В «маленьком Сэвиле» ко мне относились с добротой и терпимостью. Там был, разумеется, Госс [118], чувствительный, как кот, к любой атмосфере, но совершенно бесстрашный, когда дело касалось вопросов литературного мастерства; серьезный и горький юмор Гарди; Эндрю Лэнг [119], совершенно чуждый притворства, но — это становилось ясно не сразу — наиболее доброжелательный, когда якобы совершенно не интересовался тобой; Юстас Балфур, крупный, привлекательный человек, один из лучших ораторов, слишком рано умерший; Герберт Стивен, очень мудрый и, когда хотел, очень остроумный; Райдер Хаггард, к которому я потянулся сразу же, к людям такого склада моментально тянутся дети и проникаются доверием взрослые; он любил рассказывать выдумки, главным образом о себе, смешившие всю компанию; Сейнтсбери [120], кладезь премудрости и доброты, к которому я всегда относился с глубокой почтительностью; прекрасно образованный и сведущий в искусстве наслаждения жизнью. Однажды я завтракал с ним и Уолтером Поллоком [121], редактором «Сэтердей Ревью», в Олбени [122], и он блеснул совершенно дьявольской восточной учтивостью, под которую мы неумело подделывались. Это было великолепно! Почему эти люди удостоили меня вниманием, я так и не понял, но научился полагаться на суждения Сейнтсбери в самых серьезных вопросах законов литературы. Незадолго до смерти он оказал мне неоценимую помощь в небольшой работе «Тем, кто сомневается в Священном Писании», за которую без его книг немыслимо было бы взяться. Я встретил его в Бате [123], где он с эрудицией, не уступающей его серьезности, проводил инвентаризацию винного погреба в «Кукольном доме» королевы. Он принес бутылку настоящего токая, я попробовал его и сильно оскандалился, сказав, что этот токай напоминает мне какое-то лекарственное вино. Сейнтсбери лишь назвал меня святотатцем худшего пошиба, но что он подумал обо мне, страшно представить.
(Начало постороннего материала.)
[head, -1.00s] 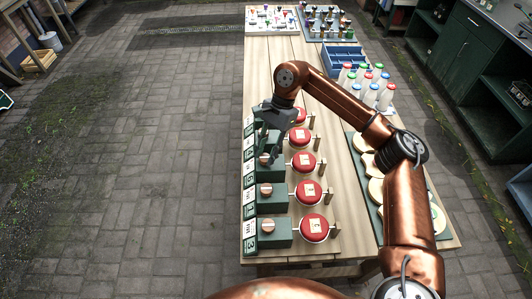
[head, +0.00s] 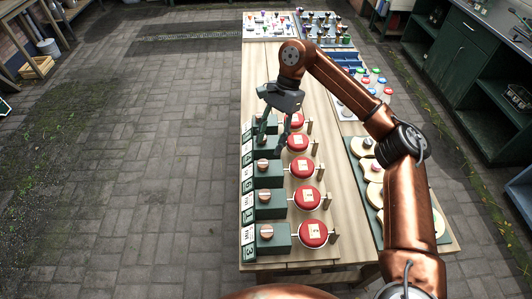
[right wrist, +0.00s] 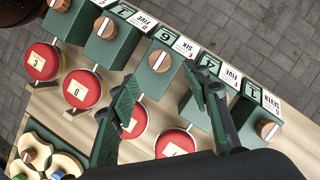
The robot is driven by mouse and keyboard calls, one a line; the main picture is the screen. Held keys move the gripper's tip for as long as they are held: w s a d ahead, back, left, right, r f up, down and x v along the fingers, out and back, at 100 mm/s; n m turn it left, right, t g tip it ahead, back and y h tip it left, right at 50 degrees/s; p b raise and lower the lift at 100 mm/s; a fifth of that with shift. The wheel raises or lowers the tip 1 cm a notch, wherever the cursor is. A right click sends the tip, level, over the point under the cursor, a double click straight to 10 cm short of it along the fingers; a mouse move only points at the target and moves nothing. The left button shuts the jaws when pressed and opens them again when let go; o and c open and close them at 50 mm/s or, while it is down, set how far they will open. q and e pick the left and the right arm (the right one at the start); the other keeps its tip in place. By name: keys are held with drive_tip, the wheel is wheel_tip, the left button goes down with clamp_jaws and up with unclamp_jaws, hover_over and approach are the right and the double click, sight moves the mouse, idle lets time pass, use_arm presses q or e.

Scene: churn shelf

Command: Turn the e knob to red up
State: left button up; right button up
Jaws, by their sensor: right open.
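A row of green boxes stands along the bench, each with a copper knob with a white line and a red disc beside it. My right gripper (head: 272,147) is open and empty over the far part of this row, pointing down. In the right wrist view, a knob (right wrist: 159,61) shows between the fingertips (right wrist: 162,75), its white line slanted. I cannot tell how far above it the tips are. The right finger covers part of the neighbouring box. My left gripper is not in view.
Nearer knobs (head: 266,232) and (head: 264,196) stand close together in the same row. Red discs (head: 313,233) lie to their right. A green board with pale round pieces (head: 374,194), capped bottles and a blue tray (head: 346,58) are further right and back. Paved floor is clear at left.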

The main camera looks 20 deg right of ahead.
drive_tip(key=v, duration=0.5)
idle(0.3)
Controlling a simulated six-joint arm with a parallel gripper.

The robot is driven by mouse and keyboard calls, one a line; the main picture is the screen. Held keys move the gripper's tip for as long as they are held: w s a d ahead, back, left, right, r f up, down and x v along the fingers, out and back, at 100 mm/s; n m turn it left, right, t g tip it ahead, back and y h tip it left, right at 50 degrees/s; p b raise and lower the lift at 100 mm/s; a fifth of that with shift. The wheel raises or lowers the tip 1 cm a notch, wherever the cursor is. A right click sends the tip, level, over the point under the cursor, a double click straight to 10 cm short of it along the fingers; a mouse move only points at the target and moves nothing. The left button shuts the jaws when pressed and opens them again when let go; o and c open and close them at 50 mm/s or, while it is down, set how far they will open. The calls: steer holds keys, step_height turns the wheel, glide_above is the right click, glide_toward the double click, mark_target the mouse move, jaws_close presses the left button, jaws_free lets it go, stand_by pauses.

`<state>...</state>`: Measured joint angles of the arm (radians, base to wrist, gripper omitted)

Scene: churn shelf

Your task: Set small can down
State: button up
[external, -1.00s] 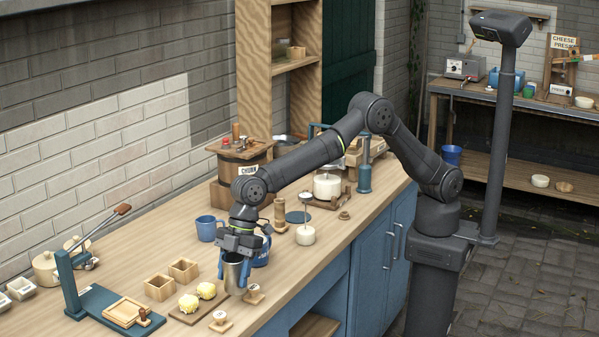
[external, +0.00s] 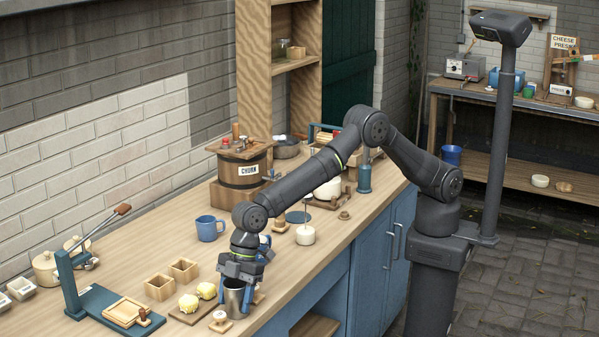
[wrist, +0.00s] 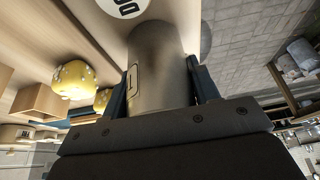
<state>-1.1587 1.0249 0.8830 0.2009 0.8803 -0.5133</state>
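The small can (external: 235,298) is a plain grey metal cup near the front edge of the wooden bench. My gripper (external: 234,291) points down with its blue fingers on both sides of it. In the wrist view, the can (wrist: 158,62) fills the space between the two fingers (wrist: 157,88), which press against its sides. The can looks upright and is at or just above the bench top. I cannot tell whether its base touches the wood.
Yellow butter pieces (external: 206,290) lie on a board left of the can. A round wooden stamp (external: 220,322) is close in front. Wooden boxes (external: 160,288), a blue mug (external: 209,229) and a churn (external: 242,172) stand farther back. The bench's front edge is close by.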

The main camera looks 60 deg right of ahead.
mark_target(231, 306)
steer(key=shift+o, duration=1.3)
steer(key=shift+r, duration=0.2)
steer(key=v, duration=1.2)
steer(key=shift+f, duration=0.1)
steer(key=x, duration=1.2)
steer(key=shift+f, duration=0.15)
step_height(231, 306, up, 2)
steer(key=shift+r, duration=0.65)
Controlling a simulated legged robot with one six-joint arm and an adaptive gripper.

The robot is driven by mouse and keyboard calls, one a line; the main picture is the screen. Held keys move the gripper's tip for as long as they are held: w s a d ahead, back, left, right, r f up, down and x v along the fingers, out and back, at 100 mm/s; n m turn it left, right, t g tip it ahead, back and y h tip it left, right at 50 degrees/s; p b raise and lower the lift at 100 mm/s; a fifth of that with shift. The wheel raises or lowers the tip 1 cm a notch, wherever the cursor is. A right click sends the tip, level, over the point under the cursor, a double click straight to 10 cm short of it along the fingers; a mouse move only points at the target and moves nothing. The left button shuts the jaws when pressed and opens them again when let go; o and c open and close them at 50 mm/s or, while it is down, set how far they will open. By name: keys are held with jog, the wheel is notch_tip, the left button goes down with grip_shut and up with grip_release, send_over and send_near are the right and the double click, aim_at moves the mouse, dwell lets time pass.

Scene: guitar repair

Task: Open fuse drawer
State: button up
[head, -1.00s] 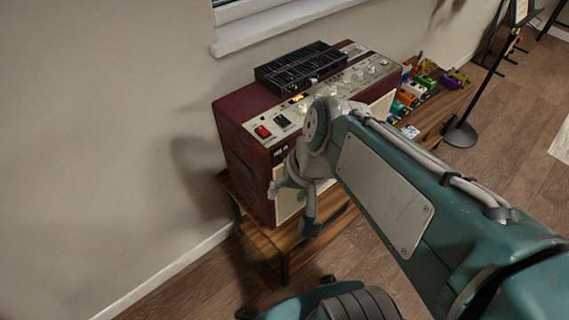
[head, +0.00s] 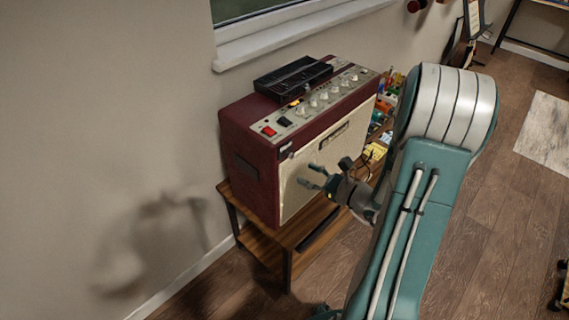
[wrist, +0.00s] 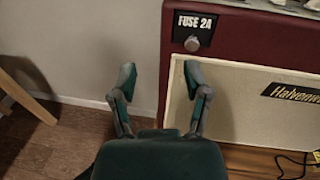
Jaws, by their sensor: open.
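The amplifier (head: 258,145) is dark red with a cream grille and stands on a low wooden table. In the wrist view its front (wrist: 245,45) carries a "FUSE 2A" label (wrist: 195,22) with a round metal knob (wrist: 192,43) just below it. My gripper (wrist: 157,75) is open and empty. Its right fingertip is just below the knob in the picture, and its left fingertip is over the wall. In the head view my gripper (head: 312,177) is in front of the grille. I cannot tell the depth gap.
A black slatted box (head: 292,78) sits on the amplifier. A window sill (head: 290,38) is above.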

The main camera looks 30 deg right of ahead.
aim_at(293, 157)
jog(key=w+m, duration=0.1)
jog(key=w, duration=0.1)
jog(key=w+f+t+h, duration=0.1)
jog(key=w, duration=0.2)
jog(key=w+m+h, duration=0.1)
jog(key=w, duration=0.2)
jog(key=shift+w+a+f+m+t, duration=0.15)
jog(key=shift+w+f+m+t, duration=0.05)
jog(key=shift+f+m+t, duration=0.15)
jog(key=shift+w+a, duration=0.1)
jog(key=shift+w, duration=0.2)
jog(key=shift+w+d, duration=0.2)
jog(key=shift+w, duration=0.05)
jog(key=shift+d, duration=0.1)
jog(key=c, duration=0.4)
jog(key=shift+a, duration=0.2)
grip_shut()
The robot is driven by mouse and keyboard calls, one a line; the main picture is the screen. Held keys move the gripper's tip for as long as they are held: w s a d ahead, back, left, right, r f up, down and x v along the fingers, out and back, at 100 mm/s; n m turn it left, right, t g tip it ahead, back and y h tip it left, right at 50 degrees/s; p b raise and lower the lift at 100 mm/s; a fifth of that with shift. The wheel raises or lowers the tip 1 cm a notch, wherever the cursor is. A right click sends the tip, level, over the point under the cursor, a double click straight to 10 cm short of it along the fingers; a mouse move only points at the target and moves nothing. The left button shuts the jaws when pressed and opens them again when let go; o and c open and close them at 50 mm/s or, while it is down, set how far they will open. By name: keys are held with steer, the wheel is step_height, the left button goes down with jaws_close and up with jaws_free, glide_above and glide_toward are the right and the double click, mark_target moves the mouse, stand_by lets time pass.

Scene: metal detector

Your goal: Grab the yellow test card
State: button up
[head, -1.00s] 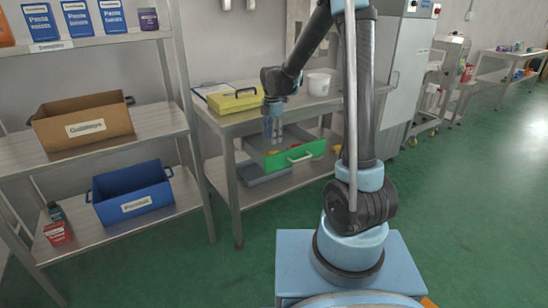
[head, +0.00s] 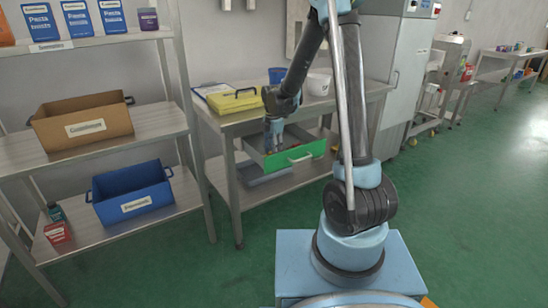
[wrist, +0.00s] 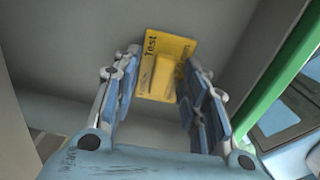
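The yellow test card (wrist: 166,62) lies on the grey floor of the open drawer, with the word "Test" on it and a raised yellow block on its face. My gripper (wrist: 160,80) is open above the card in the wrist view, its two fingers on either side of the card's near part. The fingers look apart from each other with nothing held between them. In the head view my gripper (head: 272,148) reaches down into the green-fronted drawer (head: 300,154). The card is hidden there behind the gripper and drawer front.
The drawer's side walls and its green front stand close around my gripper. A yellow case (head: 235,101) and a white tub (head: 318,84) sit on the table top (head: 250,117) above. Shelves with a brown box (head: 82,120) and a blue box (head: 132,192) stand at left.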

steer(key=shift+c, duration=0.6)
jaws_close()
В «Сэвиле» были еще десятки хороших людей, но голоса и лица тех, кого я упомянул, вспоминаются особенно ярко.
Моя домашняя жизнь — Стрэнд отнюдь не походил на Пиккадилли — была иной в течение месяцев изумления, охватившего меня по возвращении в Англию. Этот период был, как я уже сказал, сном наяву, в котором, казалось, я мог сокрушать стены, проходить сквозь крепостные валы и перешагивать через реки. Однако был до того невежественным, что с наступлением густых туманов не догадывался, что можно уехать поездом к свету и солнцу всего в нескольких милях [124]от Лондона. Как-то я пять дней подряд видел свое отражение в угольно-черных окнах. Когда туман слегка поредел, я выглянул и увидел мужчину, стоящего напротив пивной, где работала та буфетчица. Внезапно грудь его стала темно-красной, как у малиновки, и он упал — как оказалось, перерезав себе горло. Через несколько минут — они пролетели как секунды — появились санитары «скорой помощи» и забрали тело. Парень-слуга ведром горячей воды смыл кровь в сточную канаву, и небольшая толпа зевак разошлась.
Все знали эту «скорую помощь» (она обитала на задворках церкви Сент-Клемент-Дейнс [125]) не хуже, чем полицейских пятого участка, вечером после половины одиннадцатого санитаров можно было видеть на Пиккадилли-Серкус [126]торгующимися с «истинными леди». Й возвращавшийся из театра с женой и детьми добродетельный британский глава семейства прокладывал путь через это суетящееся, орущее непотребство с устремленным прямо перед собой взором, словно бы ничего не замечая.